Further analysis of such skills is superfluous. "A divine gift," Ronaldo's father, Nélio, has called his son's rare abilities, and Ronaldo is content to leave it at that. Asked the source of his outrageous talents, he says, "Mainly, it is God."
The son of god, his arms extended from his sides, stands rigid watch over Rio from His place atop Corcovado, the statue's pose mimicked by Ronaldo in Rio-wide billboards for Pirelli tires. The youngest of three siblings, he was raised in Bento Ribeiro, a Rio suburb that is very poor by U.S. standards, modestly so by Brazilian. His house was without windows or doors. Which is not to say it was without an exit.
Nélio receives poor reviews, having been variously described as "a Rio drug addict" (The Times of London), "an alcoholic" (the Washington Times) and "a cartographer with the state telephone company" who separated from his family (Ronaldo's official bio in press kits put out by Nike, which he represents). Ronaldo still sees his father and doesn't care to pile on. The son wishes to stress that his childhood was a happy one. "I was never a child of the streets," he says, "but my family was very poor."

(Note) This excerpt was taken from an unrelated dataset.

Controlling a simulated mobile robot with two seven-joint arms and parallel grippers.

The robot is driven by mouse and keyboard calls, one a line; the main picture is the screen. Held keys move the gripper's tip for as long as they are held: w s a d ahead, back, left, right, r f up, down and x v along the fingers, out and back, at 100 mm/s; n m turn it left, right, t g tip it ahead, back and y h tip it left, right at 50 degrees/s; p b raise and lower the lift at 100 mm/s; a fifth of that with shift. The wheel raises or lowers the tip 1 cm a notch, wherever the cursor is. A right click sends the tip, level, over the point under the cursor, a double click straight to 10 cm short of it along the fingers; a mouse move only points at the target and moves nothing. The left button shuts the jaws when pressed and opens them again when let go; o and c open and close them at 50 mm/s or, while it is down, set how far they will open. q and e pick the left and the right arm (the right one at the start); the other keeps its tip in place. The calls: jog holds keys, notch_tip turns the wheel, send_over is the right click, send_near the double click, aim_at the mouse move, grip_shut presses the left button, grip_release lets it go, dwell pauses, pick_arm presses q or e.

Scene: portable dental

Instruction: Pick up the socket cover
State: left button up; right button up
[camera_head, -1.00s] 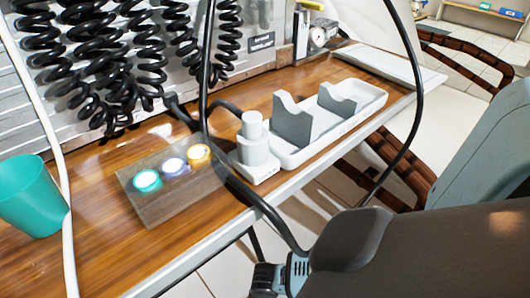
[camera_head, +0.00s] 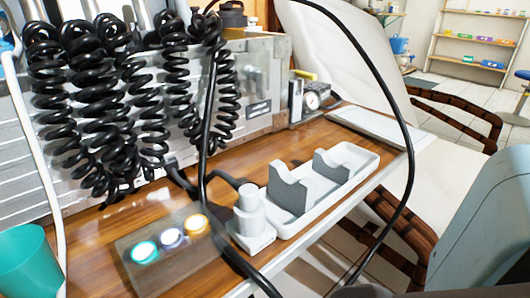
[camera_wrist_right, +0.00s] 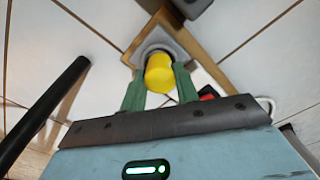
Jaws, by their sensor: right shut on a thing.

At 13, around the time of his mother Sonia's divorce from Nélio, he wanted to play for Rio's most popular club, Flamengo, but the team refused to pay the fare for his 45-minute crosstown bus ride to practices. Whoops! By 15, Ronaldo was playing for Cruzeiro, a first-division professional team in the city of Belo Horizonte, for which he scored 58 goals in 60 games.
Before his 17th birthday he moved to Europe and the Dutch club PSV Eindhoven. In the Netherlands, Ronaldo would score 55 goals in 56 games over two seasons, learn Dutch in twice-weekly lessons from a minister and, in 1996, be sold to F.C. Barcelona for a then world-record transfer fee of $20 million. He led the Spanish league with 34 goals in his single spectacular season in Catalonia, and last summer he was sold to Inter for a world-record $30 million. He finished the 1997-98 season as the second-leading scorer in Serie A, with 25 goals in 32 matches, even though he was sometimes sextuple-teamed.
The rewards of all this are handsome. In addition to having received a reported $14 million signing bonus from Inter, Ronaldo gets $5 million a year from the club and has a contract with Nike worth another $15 million over 10 years. When he became engaged to Brazilian model Susana Werner—the marriage was rumored to be on for this August and is now rumored to be off—he could reasonably speculate that the pope might say his wedding Mass.
Ronaldo drives a silver Ferrari. In Barcelona he had a house overlooking the Bay of Casteldefells, which reminded him of Rio's Guanabara Bay. In Milan only one thing reminds him of Rio. "The traffic," he says. Italy has no traffic laws, or none that are observed, which is just as well, because Ronaldo has no place he can reasonably go in Milan. He spends a lot of time at home, playing on the computer and reading his notices each week in the Dutch, Spanish and Brazilian press.